Cela signifie que pour les freelances ici, l’une des seules façons de s’en sortir est d’être capable de travailler pour tous les types de médias : écrit, radio, audiovisuel. Nous avons vu récemment plusieurs confrères de presse écrite mettre fin à leur activité ici. Il faut pouvoir proposer des sujets audio et surtout vidéo, l’écrit seul ne suffit plus.

Durant les conflits du Vietnam, du Laos et du Cambodge, la Thaïlande s’est révélée comme une base arrière idéale pour la presse internationale qui couvrait ces événements. A-t-elle toujours ce statut aujourd’hui pour les journalistes qui couvrent la région ?

Oui, je dirais même qu’elle a renforcé cette image. Avec le développement des lignes aériennes low-cost, tout passe par Bangkok, et les loyers restent encore très abordables à Bangkok. La capitale offre une qualité de vie de bon niveau, c’est une ville où il fait bon vivre, et où les sujets intéressants ne manquent pas. Et encore une fois, malgré le régime militaire actuel, cela reste un pays où l’on peut s’exprimer librement.

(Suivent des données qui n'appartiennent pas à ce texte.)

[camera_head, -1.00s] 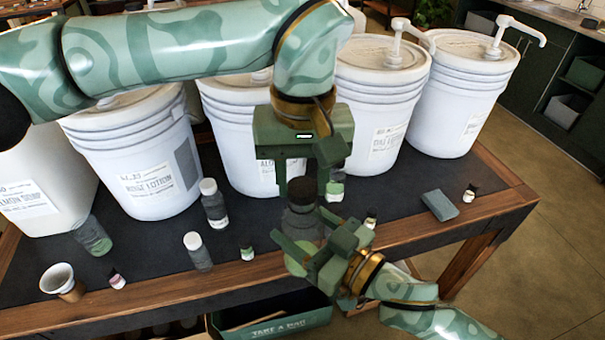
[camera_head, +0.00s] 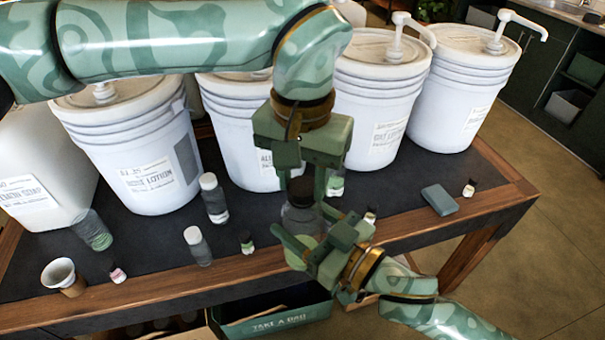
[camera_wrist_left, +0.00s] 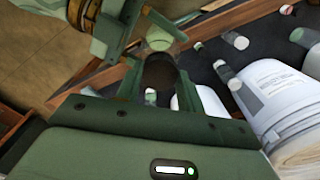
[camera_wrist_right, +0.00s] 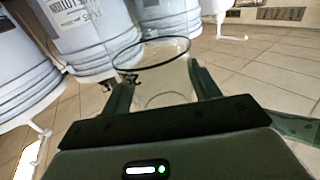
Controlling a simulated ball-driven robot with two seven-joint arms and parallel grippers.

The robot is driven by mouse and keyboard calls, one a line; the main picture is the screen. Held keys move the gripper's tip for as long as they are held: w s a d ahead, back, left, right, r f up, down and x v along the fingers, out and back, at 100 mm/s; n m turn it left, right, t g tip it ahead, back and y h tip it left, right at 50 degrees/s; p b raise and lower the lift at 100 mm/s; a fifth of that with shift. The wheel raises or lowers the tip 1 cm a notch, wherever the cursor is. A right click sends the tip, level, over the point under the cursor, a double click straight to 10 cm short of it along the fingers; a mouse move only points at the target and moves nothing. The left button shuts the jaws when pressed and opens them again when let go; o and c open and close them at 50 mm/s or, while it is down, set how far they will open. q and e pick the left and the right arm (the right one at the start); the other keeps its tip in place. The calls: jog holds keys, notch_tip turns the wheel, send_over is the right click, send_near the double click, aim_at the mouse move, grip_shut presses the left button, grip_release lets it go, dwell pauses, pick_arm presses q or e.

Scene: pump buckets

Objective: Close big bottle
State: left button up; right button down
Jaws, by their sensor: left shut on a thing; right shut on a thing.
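The big bottle (camera_head: 297,219) is clear, with a greenish patch low on it, and looks upright over the table's front edge. My right gripper (camera_head: 300,246) is shut on its body from the front; the clear body also fills the jaws in the right wrist view (camera_wrist_right: 165,78). A dark brown cap (camera_head: 300,189) is at the bottle's top. My left gripper (camera_head: 303,182) points down and is shut on this cap, which sits between its fingers in the left wrist view (camera_wrist_left: 158,76). I cannot tell how tightly the cap sits, as fingers hide part of the join.
White pump buckets (camera_head: 140,165) line the back of the dark table (camera_head: 150,250). Small bottles (camera_head: 214,198), a paper cup (camera_head: 62,277) and a grey-blue block (camera_head: 439,199) stand or lie along the front. A green crate (camera_head: 275,318) is below the front edge.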

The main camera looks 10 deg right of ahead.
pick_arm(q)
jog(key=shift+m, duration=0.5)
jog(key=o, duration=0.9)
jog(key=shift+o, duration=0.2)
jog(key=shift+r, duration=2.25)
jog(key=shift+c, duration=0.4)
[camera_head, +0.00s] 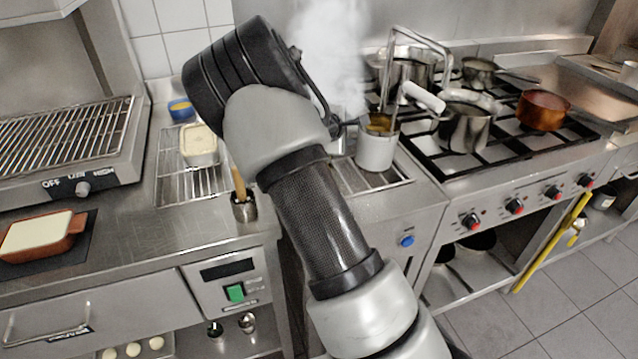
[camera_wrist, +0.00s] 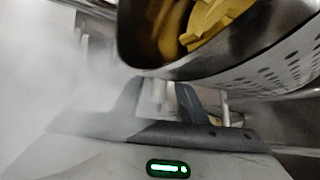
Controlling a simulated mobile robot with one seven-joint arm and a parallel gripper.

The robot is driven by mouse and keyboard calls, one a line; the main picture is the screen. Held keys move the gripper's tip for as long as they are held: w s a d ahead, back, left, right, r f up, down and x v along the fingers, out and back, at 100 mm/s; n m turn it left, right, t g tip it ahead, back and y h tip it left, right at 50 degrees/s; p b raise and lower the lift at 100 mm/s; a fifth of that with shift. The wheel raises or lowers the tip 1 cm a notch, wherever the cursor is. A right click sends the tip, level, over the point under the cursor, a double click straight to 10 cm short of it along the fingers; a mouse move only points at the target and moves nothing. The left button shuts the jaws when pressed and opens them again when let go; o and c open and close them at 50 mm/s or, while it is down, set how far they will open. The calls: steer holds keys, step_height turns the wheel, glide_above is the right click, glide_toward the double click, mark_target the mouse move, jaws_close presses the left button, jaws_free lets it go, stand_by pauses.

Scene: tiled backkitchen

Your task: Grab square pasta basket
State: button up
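A metal pasta basket (camera_head: 376,152) with yellow pasta at its top stands at the right end of the wire rack, beside the stove. A tall bent metal handle rises above it. In the wrist view, a perforated metal basket (camera_wrist: 270,75) with rounded corners and yellow pasta inside fills the upper right, very close. My gripper (camera_wrist: 160,95) has its two dark fingers apart just below the basket's near corner. A thin pale metal piece shows between them; I cannot tell if they touch it. In the head view the fingers are mostly hidden by my arm and steam.
White steam (camera_head: 335,50) rises behind my gripper and blurs the wrist view's left. Several pots, including a copper pot (camera_head: 543,110), stand on the stove at right. A white container (camera_head: 199,145) and a utensil cup (camera_head: 244,208) stand left of my arm.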

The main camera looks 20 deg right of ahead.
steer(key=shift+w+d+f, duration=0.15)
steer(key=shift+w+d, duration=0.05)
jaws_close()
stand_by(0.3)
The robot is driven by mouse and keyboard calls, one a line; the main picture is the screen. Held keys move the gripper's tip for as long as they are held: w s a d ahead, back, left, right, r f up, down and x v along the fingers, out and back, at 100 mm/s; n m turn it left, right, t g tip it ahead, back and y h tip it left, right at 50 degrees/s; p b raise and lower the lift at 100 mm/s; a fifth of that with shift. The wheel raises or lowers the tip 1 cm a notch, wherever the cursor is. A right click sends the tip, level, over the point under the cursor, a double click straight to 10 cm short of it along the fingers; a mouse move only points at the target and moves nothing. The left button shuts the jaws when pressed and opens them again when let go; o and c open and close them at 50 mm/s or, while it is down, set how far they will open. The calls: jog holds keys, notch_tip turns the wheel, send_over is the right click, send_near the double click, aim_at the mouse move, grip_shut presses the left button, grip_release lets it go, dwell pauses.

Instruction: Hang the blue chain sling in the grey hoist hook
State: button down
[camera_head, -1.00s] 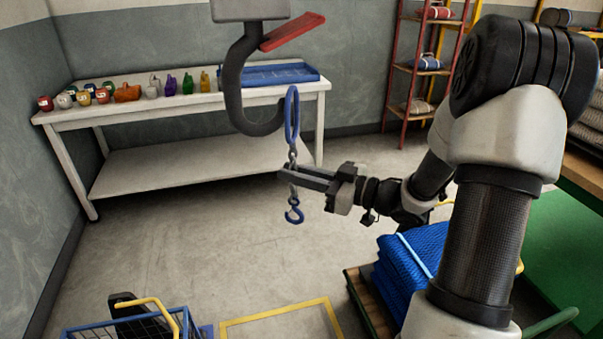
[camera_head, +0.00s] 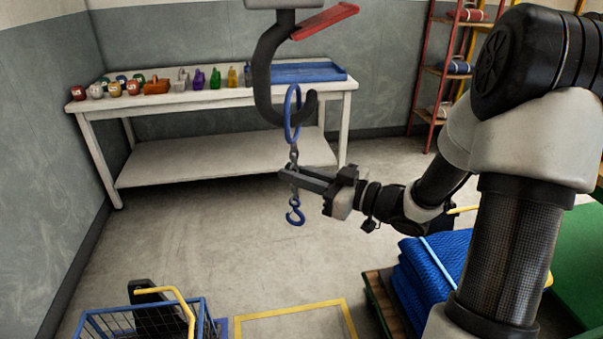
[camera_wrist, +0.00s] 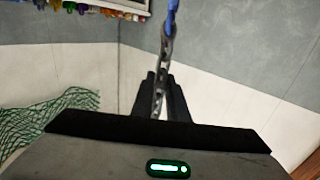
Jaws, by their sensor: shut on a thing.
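The blue chain sling hangs upright, with a long blue ring (camera_head: 288,121) on top, grey chain links and a small blue hook (camera_head: 295,214) below. My gripper (camera_head: 288,177) is shut on the chain below the ring. The wrist view shows the chain (camera_wrist: 163,72) rising from between the fingers (camera_wrist: 160,97) to the blue ring's lower end. The grey hoist hook (camera_head: 262,70) hangs from above, its mouth open to the right and its red latch (camera_head: 325,21) standing out. The ring overlaps the hook's lower curve near the tip; I cannot tell whether it is around it.
A white table (camera_head: 220,96) with several coloured items and a blue tray (camera_head: 308,73) stands behind.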

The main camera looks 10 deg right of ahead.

Tu viens d’être élue présidente de l’antenne Thaïlande de l’UPF créée l’an dernier, en quoi la création de cette antenne peut-elle aider la presse francophone en Thaïlande ?

Dans un premier temps, il s’agit de se rencontrer, de se connaitre les uns les autres, de connaitre les travaux de chacun, les centre d’intérêts.

Ensuite, nous prévoyons de mettre en place des outils simples pour échanger des infos, échanger des tuyaux, etc. Cela peut s’avérer très utile par exemple lorsqu’un confrère prévoit un reportage au fin fond du Laos, et cherche un chauffeur ou un bon traducteur expérimenté, etc. Cela pourrait aussi nous permettre de se repasser des piges (demandes de sujets) lorsqu’un journaliste n’est pas disponible pour répondre à une demande d’un media. 

Enfin, nous envisageons de mettre en place une formation de journalistes à destination des Thaïlandais francophones. Il y a une francophonie relativement bien développée en Thaïlande, mais très peu dans la presse. Nous aimerions bien remédier à cela, d’autant que cela s’inscrit aussi dans l’esprit de l’UPF.

Qu’est-ce que les non-journalistes de la communauté peuvent apporter à l’antenne UPF ?

Nous sommes tombés d’accord sur le fait que le cœur de l’antenne devait rassembler exclusivement des journalistes. Nous sommes déjà nombreux. Après, nous ne sommes évidemment pas contre le fait d’inviter des contributeurs extérieurs, dans l’idéal ce pourrait être des experts que l’on pourrait relier a des points de décryptage culturels, financiers, etc. 

Tu as assisté aux 47e Assises Internationales de l'UPF qui se déroulaient en octobre à Erevan en Arménie, qu’en retiens-tu au regard de ce qui a été dit précédemment ?

Il faut préciser que la majorité des journalistes de l’UPF viennent de pays africains et, même si les contextes d’un pays à l’autre varient, j’ai eu l’impression que pour beaucoup de nos confrères africains, les problématiques auxquelles ils ont à faire sont bien plus sévères que les nôtres ici. Cela d’autant plus qu’ils sont la plupart du temps citoyens du pays dans lequel ils œuvrent et non, comme nous ici, des correspondants étrangers. Ils prennent souvent beaucoup plus de risques pour dénoncer tel ou tel parti au pouvoir, tel ou tel industriel véreux. Dans les discussions auxquelles j’ai assistées à Erevan il était beaucoup question de la corruption des journalistes, du financement de la presse comme au Congo Brazzaville ou selon un confrère là-bas, la quasi-totalité des organes de presse serait financée par l’un ou l’autre des partis politiques. 

Ces assises se sont déroulées juste avant le Sommet de la Francophonie, lui aussi organisé en Arménie. Des journalistes du monde entier étaient présents et j’ai pu me rendre compte du  formidable réseau que représente la francophonie. 

J’espère voir dans l’avenir des collaborations entre journalistes francophones de différents continents, sur des enquêtes transnationales par exemple.